SQL Server data structures(转)

SQL Server data structures

Pages

In SQL Server, data is organized in pages. A page has a fixed size (8 KB) . Each page contains records. The number of records that can be stored in a page depends on the size of the records. The operation of reading data from a page is called a logical IO. The smaller the size of a record is, the more records can be read with the same number of logical IOs.

A page can be identified by a 6 bytes page pointer: 2 bytes for the file ID and 4 bytes for the page number. A row in a page can be identified by an 8 bytes row ID: 2 bytes for the file ID, 4 bytes for the page number and 2 bytes for the row number.
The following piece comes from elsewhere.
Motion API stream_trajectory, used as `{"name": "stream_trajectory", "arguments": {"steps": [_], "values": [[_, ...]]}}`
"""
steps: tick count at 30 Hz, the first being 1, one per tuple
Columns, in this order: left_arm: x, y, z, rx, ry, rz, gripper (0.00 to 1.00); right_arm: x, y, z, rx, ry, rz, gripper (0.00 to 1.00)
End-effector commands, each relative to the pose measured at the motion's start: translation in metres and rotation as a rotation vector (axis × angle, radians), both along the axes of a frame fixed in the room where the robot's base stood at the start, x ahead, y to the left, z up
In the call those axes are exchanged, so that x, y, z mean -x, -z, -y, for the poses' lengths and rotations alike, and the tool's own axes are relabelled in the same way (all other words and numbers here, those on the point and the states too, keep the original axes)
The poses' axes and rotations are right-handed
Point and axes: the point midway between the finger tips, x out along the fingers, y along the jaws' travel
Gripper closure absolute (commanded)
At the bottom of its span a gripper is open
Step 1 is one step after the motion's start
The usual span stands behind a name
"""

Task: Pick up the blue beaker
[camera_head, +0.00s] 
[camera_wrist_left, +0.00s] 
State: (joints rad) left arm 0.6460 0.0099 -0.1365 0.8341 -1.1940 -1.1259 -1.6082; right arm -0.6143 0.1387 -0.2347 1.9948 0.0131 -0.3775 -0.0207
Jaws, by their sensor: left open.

There are two types of non system pages: data pages, composed of data rows, and index pages, composed of index rows.

Structure of a table: heaps and clustered tables

There are only two types of tables in SQL Server: heaps and clustered tables.

Heaps

Heaps are tables that have no clustered index. They are entirely composed of data pages. The data rows are not stored in any particular order, and there is no particular order to the sequence of the data pages. The data pages are not linked in a linked list.


A Heap


Clustered tables

A clustered table is a table whose rows are kept in sorted order. The clustered index is the structure that stores and maintains the rows of a clustered table in sorted order. The rows are ordered using the clustering key, which is defined by one or more columns of the table. Like in a heap, the data rows are stored in data pages, and the clustered index additionally uses index pages to navigate in the data.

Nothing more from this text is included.